Friday 11 August 2023

Beer advertising in the 1970s

As the brewing industry became more concentrated, these new, large groups invested heavily in advertising.

This was a golden age of TV beer adverts. Which were so prevalent that I can still sing the jingles. With intense competition between the Big Six, they were prepared to spend considerable sums to get attention for their products

Obviously, only national brewers or very large regionals could afford to advertise on television. Meaning most advertisements for big, mainstream brands.

And which beers were they plugging on TV? At the start of the decade, it was mostly Keg Bitter. The big Bitter brands of the Big Six were all heavily promoted.

Whitbread Trophy: 

“Whitbread big head Trophy Bitter,
the pint that thinks it’s a quart.

It's got the body, the body that satisfies,
It can't be modest no matter how it tries.

Cos it's the big head Bitter, Trophy Bitter
The best that you've ever bought,

Whitbread big head Trophy Bitter,
the pint that thinks it’s a quart.”

Whitbread Tankard: “Tankard helps me excel”

Ind Coope Double Diamond: 

“A Double Diamond works wonders,
Works wonder works wonders
A Double Diamond works wonders,
So drink some today.”

Watney’s Red: “Join the Red revolution.”

Younger’s Tartan: “It’s the bitter people choose – given the choice.”

Courage Tavern: “It’s what your right arm’s for.”

There were spots for other mainstream beer types. Mackeson Milk Stout is a good example. “It looks good, it tastes good and by golly it does you good.”

Then there was Davenports. One fairly small brewer who did advertise on television. Not for a specific beer, but for their home delivery service. Which extended well outside their Birmingham home.

Taking a different tack to most regional brewers, they sold off some of their tied houses to fund their delivery service. It was a daring move which, at least in the short term, paid off. I assume it was killed off by cheap supermarket beer.
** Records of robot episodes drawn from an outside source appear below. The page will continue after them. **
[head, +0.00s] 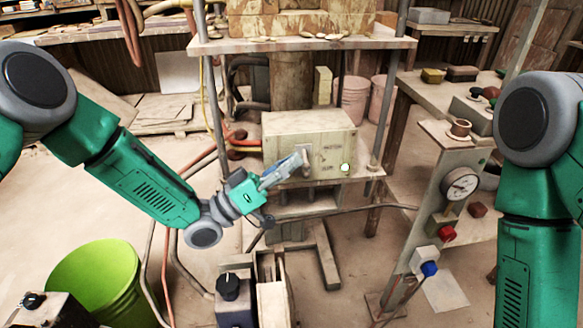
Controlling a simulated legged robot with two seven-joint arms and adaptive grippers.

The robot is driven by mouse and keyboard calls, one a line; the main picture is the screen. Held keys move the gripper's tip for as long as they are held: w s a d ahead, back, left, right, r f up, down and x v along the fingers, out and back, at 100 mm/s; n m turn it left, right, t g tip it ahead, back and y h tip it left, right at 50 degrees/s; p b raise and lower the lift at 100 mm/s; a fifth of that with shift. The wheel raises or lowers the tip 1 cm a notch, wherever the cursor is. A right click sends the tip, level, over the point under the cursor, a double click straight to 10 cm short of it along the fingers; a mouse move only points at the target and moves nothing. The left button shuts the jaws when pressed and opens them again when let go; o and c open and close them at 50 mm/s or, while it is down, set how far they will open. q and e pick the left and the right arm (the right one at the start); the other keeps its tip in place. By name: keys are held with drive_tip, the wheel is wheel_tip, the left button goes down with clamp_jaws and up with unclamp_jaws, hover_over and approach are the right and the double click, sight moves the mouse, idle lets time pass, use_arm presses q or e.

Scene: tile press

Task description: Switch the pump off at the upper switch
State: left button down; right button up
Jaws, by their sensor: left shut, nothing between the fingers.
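A beige control box (310,132) stands on the shelf of the press frame in the middle of the head view. Its front carries a pale plate (304,150), partly hidden by my left gripper, and a small bright lamp (345,168) that looks lit to the right. My left gripper (297,160) is shut and empty, with its fingertips in front of the box's left front, by the plate. I cannot tell whether they touch it, nor the switch's position. My right arm hangs at the right; its gripper is out of view.
A post with a gauge (461,185), a red knob (446,234) and a blue knob (429,269) stands at the right. A green bucket (95,285) is at the lower left. A black-knobbed box (233,300) stands at the front. Hoses and cables cross the floor.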

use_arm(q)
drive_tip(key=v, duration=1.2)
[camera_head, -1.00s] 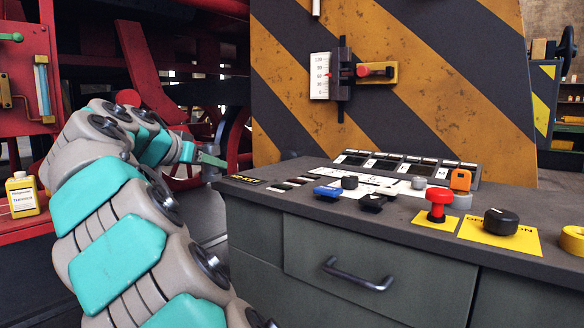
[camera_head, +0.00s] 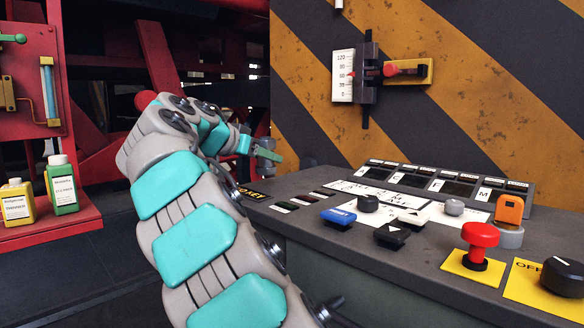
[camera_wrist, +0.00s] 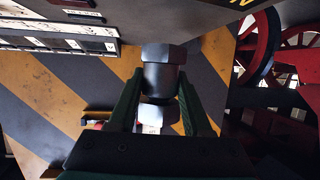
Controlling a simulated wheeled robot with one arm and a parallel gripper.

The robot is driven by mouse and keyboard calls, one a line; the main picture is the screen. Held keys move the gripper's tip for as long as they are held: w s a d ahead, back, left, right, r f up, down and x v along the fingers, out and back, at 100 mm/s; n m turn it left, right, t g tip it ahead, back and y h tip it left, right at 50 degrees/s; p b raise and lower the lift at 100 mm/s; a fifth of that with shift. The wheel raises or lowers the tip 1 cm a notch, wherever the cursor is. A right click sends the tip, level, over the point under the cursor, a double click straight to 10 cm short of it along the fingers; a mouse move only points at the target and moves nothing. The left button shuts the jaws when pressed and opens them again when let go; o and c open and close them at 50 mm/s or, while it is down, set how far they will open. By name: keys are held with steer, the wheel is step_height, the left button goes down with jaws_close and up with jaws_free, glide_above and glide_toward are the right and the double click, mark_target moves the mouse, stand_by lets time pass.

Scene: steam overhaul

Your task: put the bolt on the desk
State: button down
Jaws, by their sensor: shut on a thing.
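The bolt (camera_wrist: 161,75) is a dark metal piece with a hexagonal head. It sits between the green fingers of my gripper (camera_wrist: 160,105), which is shut on it. In the head view my gripper (camera_head: 264,154) is beside the far left corner of the desk, with the grey bolt (camera_head: 267,144) small at its tip. The desk (camera_head: 395,265) has a dark grey top covered with controls. In the wrist view the desk (camera_wrist: 190,14) shows along the top edge. I cannot tell the exact gap between bolt and desk.
The desk top carries a blue switch (camera_head: 338,217), black knobs (camera_head: 368,202), a red button (camera_head: 480,238) and an orange switch (camera_head: 510,208). A striped panel (camera_head: 470,90) with a gauge (camera_head: 343,76) stands behind. Bottles (camera_head: 62,185) stand on a red ledge at left.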

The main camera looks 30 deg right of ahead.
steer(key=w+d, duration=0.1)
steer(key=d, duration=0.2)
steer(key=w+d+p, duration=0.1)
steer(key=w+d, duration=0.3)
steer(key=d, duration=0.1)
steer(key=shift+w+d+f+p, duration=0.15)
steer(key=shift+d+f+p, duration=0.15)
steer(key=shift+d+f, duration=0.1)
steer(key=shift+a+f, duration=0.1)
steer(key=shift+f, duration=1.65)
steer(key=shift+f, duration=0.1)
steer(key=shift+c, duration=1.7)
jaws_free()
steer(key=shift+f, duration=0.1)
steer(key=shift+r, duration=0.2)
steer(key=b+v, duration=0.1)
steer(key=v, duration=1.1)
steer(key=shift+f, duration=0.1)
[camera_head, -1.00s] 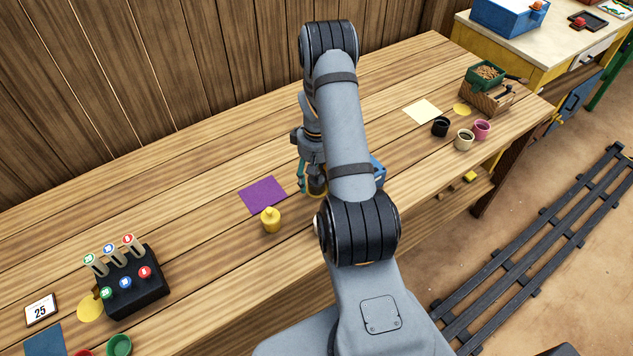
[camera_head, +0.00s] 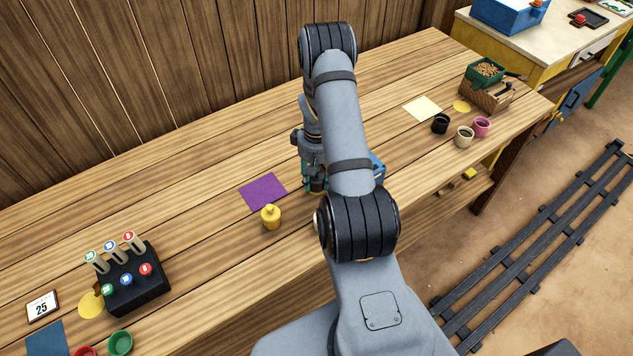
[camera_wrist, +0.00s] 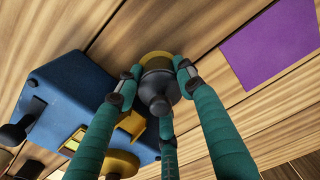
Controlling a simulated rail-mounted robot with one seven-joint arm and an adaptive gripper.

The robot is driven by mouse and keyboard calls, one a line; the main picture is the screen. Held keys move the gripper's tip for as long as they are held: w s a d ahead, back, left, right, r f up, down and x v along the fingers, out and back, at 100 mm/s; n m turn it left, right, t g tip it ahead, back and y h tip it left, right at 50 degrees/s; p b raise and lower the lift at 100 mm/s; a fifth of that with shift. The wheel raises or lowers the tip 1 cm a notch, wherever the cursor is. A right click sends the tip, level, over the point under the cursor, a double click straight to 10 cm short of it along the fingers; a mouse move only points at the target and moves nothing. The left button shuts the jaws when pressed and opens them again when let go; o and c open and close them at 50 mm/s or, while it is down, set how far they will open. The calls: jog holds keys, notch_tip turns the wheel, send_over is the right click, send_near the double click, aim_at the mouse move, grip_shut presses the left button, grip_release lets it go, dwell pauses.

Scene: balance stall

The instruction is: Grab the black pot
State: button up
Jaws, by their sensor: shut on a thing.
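A small black pot (camera_wrist: 157,84) with a round knob is between my teal gripper fingers in the wrist view. My gripper (camera_wrist: 156,78) is shut on it, with fingers at its left and right sides. A yellow round patch (camera_wrist: 155,57) shows just past the pot; I cannot tell whether the pot touches it. In the head view my gripper (camera_head: 315,186) is low over the table, partly behind my arm, and the pot is mostly hidden there. A second black, open-topped pot (camera_head: 440,125) stands farther right.
A blue box (camera_wrist: 85,105) stands close beside my gripper. A yellow knobbed pot (camera_head: 271,217) and a purple mat (camera_head: 263,191) lie to the left. Beige (camera_head: 464,138) and pink (camera_head: 481,128) cups stand right. A black peg block (camera_head: 137,283) is far left.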

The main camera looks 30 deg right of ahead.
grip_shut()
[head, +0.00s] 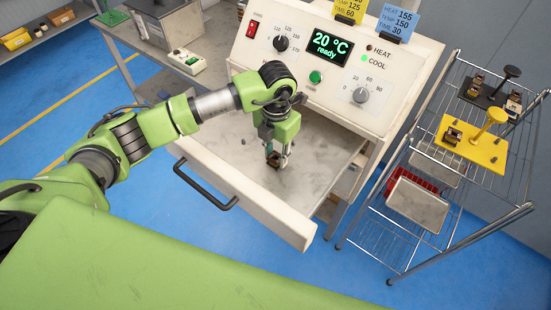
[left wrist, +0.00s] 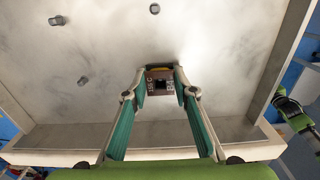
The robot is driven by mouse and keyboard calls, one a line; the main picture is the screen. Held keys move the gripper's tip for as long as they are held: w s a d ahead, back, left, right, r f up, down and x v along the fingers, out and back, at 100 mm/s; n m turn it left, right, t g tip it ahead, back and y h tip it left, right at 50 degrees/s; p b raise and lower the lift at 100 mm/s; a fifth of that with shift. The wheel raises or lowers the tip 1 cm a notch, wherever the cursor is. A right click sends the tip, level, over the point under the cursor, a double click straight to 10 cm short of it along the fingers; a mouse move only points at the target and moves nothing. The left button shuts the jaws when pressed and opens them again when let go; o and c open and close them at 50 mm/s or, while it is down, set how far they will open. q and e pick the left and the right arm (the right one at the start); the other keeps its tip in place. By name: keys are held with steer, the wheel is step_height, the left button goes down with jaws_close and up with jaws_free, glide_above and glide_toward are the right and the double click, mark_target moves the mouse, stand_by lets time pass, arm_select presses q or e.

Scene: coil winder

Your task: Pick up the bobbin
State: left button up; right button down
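The bobbin (left wrist: 160,82) is a small brown, block-like piece with a dark square opening. It is low inside the open drawer, and a little of it shows in the head view (head: 272,161). My left gripper (head: 276,158) points down into the drawer. In the left wrist view its two fingertips (left wrist: 161,75) lie against both sides of the bobbin, with no clear gap. I cannot tell whether the bobbin touches the drawer floor. A green and black part, probably my right arm, shows small at the right of the left wrist view; its fingers are unclear.
The pale drawer (head: 315,145) has raised walls and a black front handle (head: 205,190). The control panel (head: 330,60) stands behind. A wire rack (head: 455,215) with tooling and trays is at the right.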

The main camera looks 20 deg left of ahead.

Beer at home means Davenports,
That's the beer, lots of cheer.
The finest malts with hops and yeast,
Turns a snack into a feast.
Straight from brewery to your home,
Why collect, we'll deliver.
Soon you'll know why folks all say,
Beer at home means Davenports.

I have personal experience of this, because my Dad bought beer from them. My first taste of beer – when I was 11 or 12 – was the bitter from Davenports. I really didn’t like the taste. Though I found it OK mixed into a shandy. How young I was.


Robin said...

Living in West Yorkshire we had Webster's Pennine Bitter adverts which featured Fred Trueman. The advert was memorable because Fiery Fred would be breathing fire like a dragon and the strapline was that it quenched the northern thirst (or something along those lines). Later Ray Illingworth got in on the act and then finally they had talking dray horses.

Rob Sterowski said...

Quite ironic that Younger’s chose the claim “the bitter people choose, given the choice” for the free trade in England, given that S&N were doing their best to deny any choice to drinkers in their own pubs in Scotland.

Chris Pickles said...

If you want good beer make the V sign
Make the V sign, make the V sign
If you want good beer make the V sign
'Cos V's the sign you want a pint of Vaux

or for their lager..

What do you say to a Norseman?
Whey of course man
What's yours man
What do you say to a Norseman?
To a Norseman what do you say?

Anonymous said...

My first "proper" job in 1971 was at the Leo Burnett -LPE advertising agency, where I worked on the Watneys Red Revolution campaign. I still have one of the copper plates from the colour advertising. Interesting times, as I also worked on the Tea Council account, on the "Tea Goes Pop Around The Country " campaign, featuring one J. Savile.

Thom Farrell said...

Was the Red Revolution campaign considered successful?

Anonymous said...

Watney’s red barrel used to be sold in Ireland.

Anonymous said...

I try and avoid beers advertised on television or advertised in mass advertising it tells me they spend more money on trying to make a beer look excellent than spending said money on malts, hops, yeast, water and the brewing and racking process where the real quality comes into.

Chris Pickles said...

Websters also had an ad featuring Benny Hill sitting in a baby's high chair with a bottle of Green Label and a glass.

"Just 30 seconds to wait and I shall be 18, old enough to drink Websters Green Label. Have you seen the way they pour it - that froth!"

And so it went on, until someone who I suppose was meant to be his mother came and took the beer and glass off him, saying "You'll be one over the eight".

All very amusing, but how it was supposed to sell beer I'm not quite sure.

Anonymous said...

Probably like the Guinness surfer ad and Christmas ad it didn’t help sales.